If you built a machine to spend this much money and still fail to close gaps year after year, it would look exactly like New Jersey’s education system.
The System Optimizes for the Wrong Thing
On paper, New Jersey’s education system is supposed to deliver a thorough and efficient education for every child, with equity across race and income, leading to college and career readiness.
In practice, the system optimizes for compliance with regulations, political stability, and avoiding lawsuits and strikes.
The proof is everywhere. We produce beautiful policy documents, voluminous regulations, complex aid tables, and endless reports. But ask a simple question — “what exactly are we doing differently in classrooms to get more third graders reading on grade level?” — and the answers get vague fast.
We have built a machine to show we are doing something. We have not built a machine engineered to maximize student learning.
$40 Billion Is Not $40 Billion of Teaching
That enormous figure pays for instruction, sure. But also: support services, administration, operations and maintenance, transportation and food, debt, pensions, and legacy costs. Nationally, barely half of K-12 spending reaches the classroom as direct instruction. New Jersey is no exception.
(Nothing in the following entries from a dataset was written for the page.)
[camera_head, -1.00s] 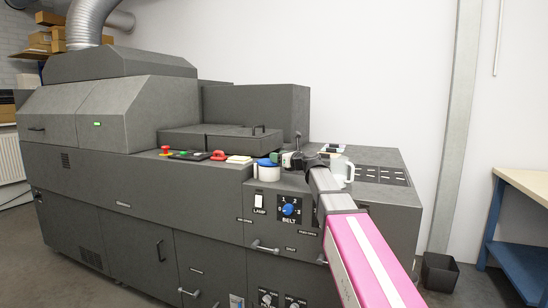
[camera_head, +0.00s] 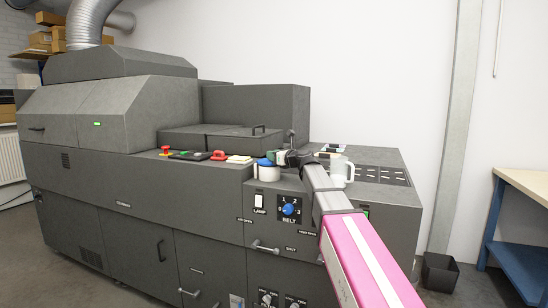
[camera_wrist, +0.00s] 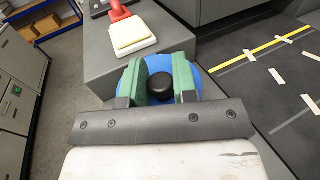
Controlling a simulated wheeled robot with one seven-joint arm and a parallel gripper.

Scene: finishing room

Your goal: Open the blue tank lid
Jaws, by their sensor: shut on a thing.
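The blue tank lid (camera_wrist: 206,80) is round with a black knob (camera_wrist: 160,87) in its middle. In the head view the blue lid (camera_head: 264,162) sits on top of a white tank (camera_head: 268,174) at the machine's front edge. My gripper (camera_wrist: 159,82) has green fingers on both sides of the black knob and is shut on it. In the head view my gripper (camera_head: 276,158) reaches the lid from the right. I cannot tell whether the lid is raised from the tank, as the gripper partly hides it.
A yellow-white pad (camera_head: 239,160) and a red-handled tool (camera_head: 218,155) lie left of the tank. A white mug (camera_head: 341,170) stands to the right, close to my arm. A dark raised cover with a handle (camera_head: 258,129) is behind.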

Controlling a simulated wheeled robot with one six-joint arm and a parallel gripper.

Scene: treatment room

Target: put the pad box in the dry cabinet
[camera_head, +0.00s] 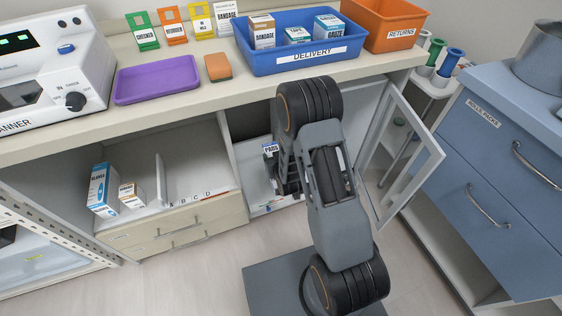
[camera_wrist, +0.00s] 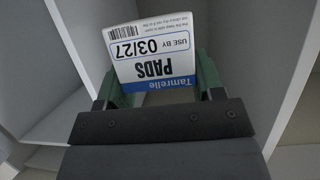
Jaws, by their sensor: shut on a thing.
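In the head view a small part of the pad box (camera_head: 270,149) shows left of my arm, at the opening of a cabinet under the counter; my gripper there is mostly hidden by the arm. This cabinet (camera_head: 252,180) has its glass door (camera_head: 412,160) swung open to the right. I take it for the dry cabinet; no such name is readable. I cannot tell whether the box touches its floor.
On the counter stand a blue delivery bin (camera_head: 300,64) with boxes, an orange returns bin (camera_head: 385,22), a purple tray (camera_head: 157,82) and a sponge (camera_head: 218,67). Left of the cabinet, an open shelf (camera_head: 185,175) holds two boxes and a divider. Blue drawers (camera_head: 490,150) stand at right.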

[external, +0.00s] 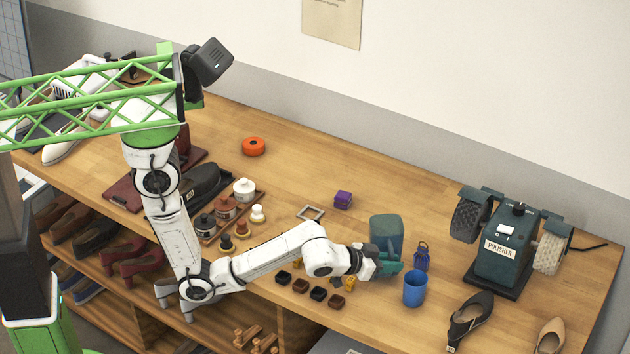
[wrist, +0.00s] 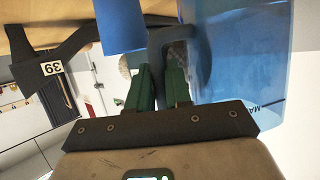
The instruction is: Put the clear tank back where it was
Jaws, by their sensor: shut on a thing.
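The clear tank (external: 386,231) is a see-through, blue-tinted container at the right-centre of the bench, beyond my gripper (external: 388,262). In the wrist view the tank (wrist: 245,60) fills the right side, with part of a printed word on its wall. There my gripper (wrist: 163,80) has its green fingers on either side of the tank's dark blue handle (wrist: 178,50) and is shut on it. In the external view the gripper hides the handle and the tank's lower part. I cannot tell whether its base touches the bench.
A blue cup (external: 414,289) and a small blue lantern-like thing (external: 421,257) stand close right of my gripper. A polisher (external: 503,246) and shoes (external: 470,316) lie farther right. Several small dark blocks (external: 318,293) sit in front. A square frame (external: 310,212) lies left of the tank.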

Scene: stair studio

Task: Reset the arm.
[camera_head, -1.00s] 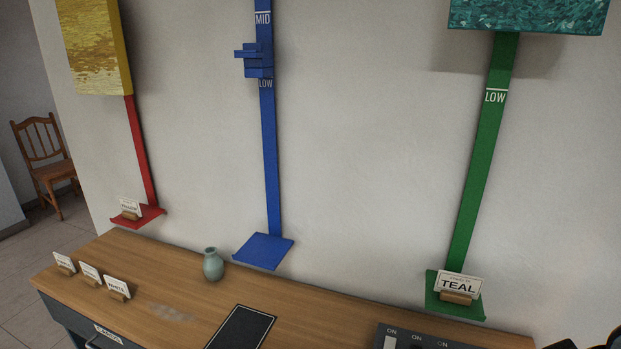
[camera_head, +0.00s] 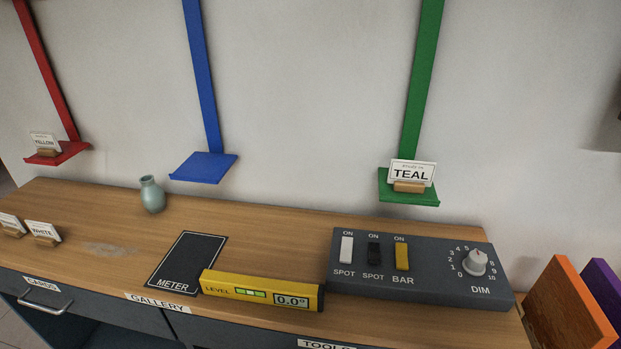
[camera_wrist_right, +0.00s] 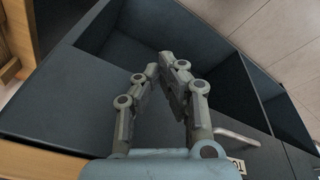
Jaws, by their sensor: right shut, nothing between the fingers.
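My right gripper (camera_wrist_right: 168,72) shows in the right wrist view, its fingertips together with nothing between them. Behind it lie the dark walls of an open-topped compartment (camera_wrist_right: 85,95); I cannot tell how far the fingers are from it. Neither gripper shows in the head view, and the left one is out of sight.
The wooden counter (camera_head: 260,225) holds a vase (camera_head: 152,194), a meter mat (camera_head: 186,262), a yellow level (camera_head: 262,290) reading 0.0° and a switch panel (camera_head: 420,265). Red (camera_head: 60,153), blue (camera_head: 204,167) and green (camera_head: 410,198) shelves hang on the wall. Orange (camera_head: 575,310) and purple panels stand at right.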

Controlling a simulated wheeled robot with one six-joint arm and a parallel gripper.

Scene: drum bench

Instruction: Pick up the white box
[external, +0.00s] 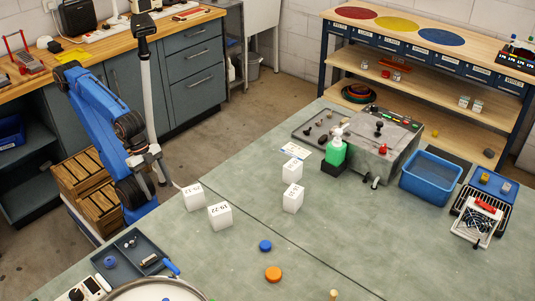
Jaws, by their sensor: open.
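Several small white boxes with dark print stand on the grey-green bench. One white box (193,201) is nearest my arm, and a second white box (220,218) is just right of it. Two more, an upper white box (292,176) and a lower white box (293,203), stand close together near the middle; the upper one partly overlaps the lower one in view. My gripper (168,176) is open and seems empty, left of and above the nearest box, apart from it. Its fingertips are small and hard to make out. I cannot tell which white box is meant.
A green pump bottle (336,150) and a grey machine (372,150) stand behind the middle boxes. A blue bin (431,178) is at the right. A blue disc (265,246) and an orange disc (273,274) lie in front. A grey tray (130,262) sits front left.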

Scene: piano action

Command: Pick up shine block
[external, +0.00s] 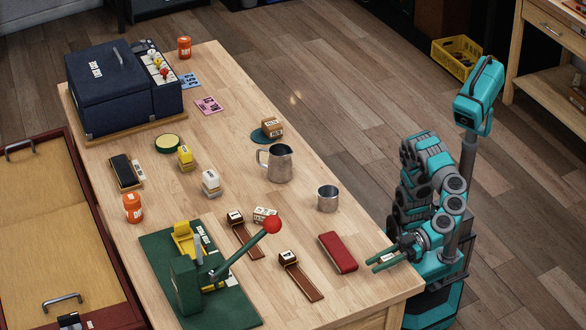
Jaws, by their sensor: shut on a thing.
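My gripper (375,263) is low over the near right edge of the table, just right of the red case. It is shut on a small pale block (389,258), mostly hidden between the fingers. I cannot read a label on it, so I cannot tell whether it is the shine block. Other small labelled blocks stand on the table: a white one (210,184), a yellow one (185,157), a tan one (273,126) on a teal disc, and a white one (265,214) lying by a brown strap. Their labels are too small to read.
The red case (338,252), a steel cup (328,199) and a steel pitcher (279,163) stand nearest my arm. A green press (188,285) with a red-knobbed lever (272,224) rises at the front. A dark blue case (112,85) fills the far left corner.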

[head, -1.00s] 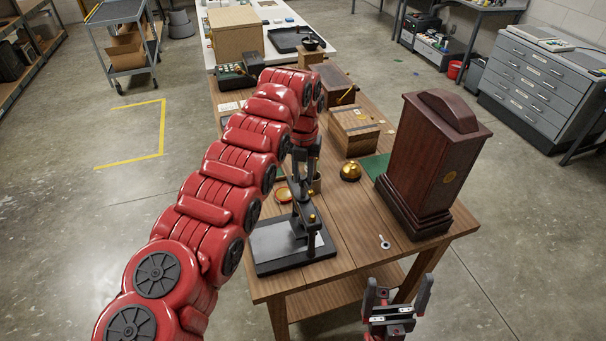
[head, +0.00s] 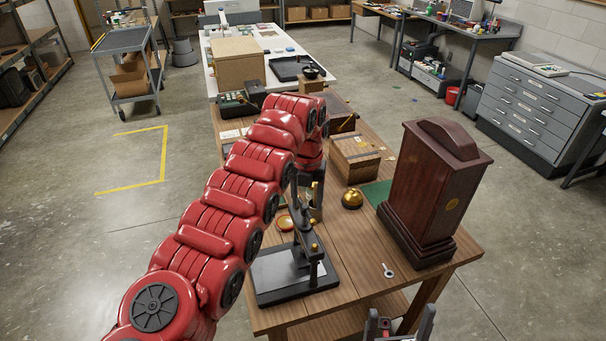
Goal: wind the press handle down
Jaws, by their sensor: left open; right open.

The problem isn’t that buses or nurses are wasteful. The problem is this: we are spending tens of billions of dollars through a system that does not prioritize the highest-impact instructional uses of the next dollar.
New money goes first to contractual raises, benefit increases, new programs layered on old ones without evaluation, and rising facility costs. Almost none of this is evaluated through the brutal question a serious system would ask: “If we invest this next $100 million, what evidence says it will move reading and math outcomes for our most vulnerable students?”
We don’t ask that. We just roll the machine forward.
The State Knows Better—But Only in Science
The Department of Education has already shown us what a more serious approach looks like. On its own website, NJDOE concedes that less than 20 percent of classroom materials are aligned to standards in science, and has responded by building a Model Science Curriculum around vetted, high-quality resources.
In other words: the Department knows that standards alone are not enough. Teachers need specific, evidence-based materials, and many districts aren’t getting them on their own.
But why only science? Our most urgent gaps are in early reading and middle-grades math. If the Department can curate model units for science, it can create a K-3 literacy framework aligned with the science of reading and a model math sequence built around proven materials.
Instead, New Jersey treats curriculum as a hyper-local, 600-district procurement hobby — and then acts surprised when quality is all over the map and only half our students read or do math on grade level.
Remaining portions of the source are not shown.